For instance, there is a fly in the ointment: ‘The European Union (EU) has warned that if the Philippines continues to drag its feet on a possible Free Trade Agreement (FTA), the EU might not be able to accommodate the Philippines anymore because it is processing several agreements with other Asian countries . . . This comes at a time when even Vietnam has already overtaken the Philippines in terms of exports of manufactured goods to the EU.’

And what’s our response? ‘We have already said that the FTA with the EU may take between four to six years to complete . . . It entails a lot of work for all of us . . . FTAs should not be entered into lightly. In fact, the current FTAs of the Philippines have been underutilized . . . Our own business sector has not been taking advantage of the opportunities with FTA . . .’ (The Philippine Star, Oct 16)
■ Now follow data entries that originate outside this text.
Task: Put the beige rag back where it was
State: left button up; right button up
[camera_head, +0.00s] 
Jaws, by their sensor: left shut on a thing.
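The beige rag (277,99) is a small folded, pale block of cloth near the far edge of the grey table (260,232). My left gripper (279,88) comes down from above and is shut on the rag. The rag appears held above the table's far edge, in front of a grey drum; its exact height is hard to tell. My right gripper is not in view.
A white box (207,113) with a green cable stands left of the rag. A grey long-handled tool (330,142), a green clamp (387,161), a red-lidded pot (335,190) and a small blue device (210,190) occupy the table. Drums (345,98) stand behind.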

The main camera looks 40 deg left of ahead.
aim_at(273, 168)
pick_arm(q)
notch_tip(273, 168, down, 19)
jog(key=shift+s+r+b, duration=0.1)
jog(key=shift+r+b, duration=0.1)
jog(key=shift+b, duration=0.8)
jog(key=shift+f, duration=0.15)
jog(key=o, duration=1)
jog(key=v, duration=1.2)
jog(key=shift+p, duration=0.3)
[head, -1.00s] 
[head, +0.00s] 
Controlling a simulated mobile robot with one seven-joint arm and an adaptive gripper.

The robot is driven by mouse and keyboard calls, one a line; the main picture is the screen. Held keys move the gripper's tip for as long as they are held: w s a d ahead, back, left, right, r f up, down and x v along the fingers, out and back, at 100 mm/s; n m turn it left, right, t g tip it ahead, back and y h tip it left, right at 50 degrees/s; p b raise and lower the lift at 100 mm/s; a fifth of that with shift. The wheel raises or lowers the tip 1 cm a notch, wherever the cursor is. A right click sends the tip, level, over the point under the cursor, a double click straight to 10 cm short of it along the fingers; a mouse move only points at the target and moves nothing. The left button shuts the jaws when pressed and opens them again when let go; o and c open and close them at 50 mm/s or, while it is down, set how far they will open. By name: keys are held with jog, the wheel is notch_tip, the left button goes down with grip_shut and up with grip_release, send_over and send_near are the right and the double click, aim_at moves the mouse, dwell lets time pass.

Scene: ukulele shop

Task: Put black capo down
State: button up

Is this another one of those where we seek perfection? Perfection is not of this world? Analysis-paralysis, is that what it is? In business the mantra is: the organization first – because it serves a large and diverse constituency and thus a force for good when so committed; and in our case, it is the country first – not friends, not relations, not cronies, not hierarchy? Country first – or is that Greek to us?

Or are we again protecting an industry – which is why we’ve been failing the country for so long? Of course nothing is simple, but when we are the basket case of the region and there is a market to be tapped, what is the excuse? Mañana? In the private sector, that kind of attitude and foot-dragging is simply unacceptable – and so it is in nation-building? (‘Needs to be studied’ seems to be the code to justify our foot-dragging, as the tax row raised by KLM suggests – even when ‘the Philippines is the only country that charges airlines these taxes, Tourism Secretary Alberto A. Lim said’.)

Leadership is about ideas executed with confidence. We now have nearly fine-tuned ideas but the challenge remains: can we prioritize and execute with confidence?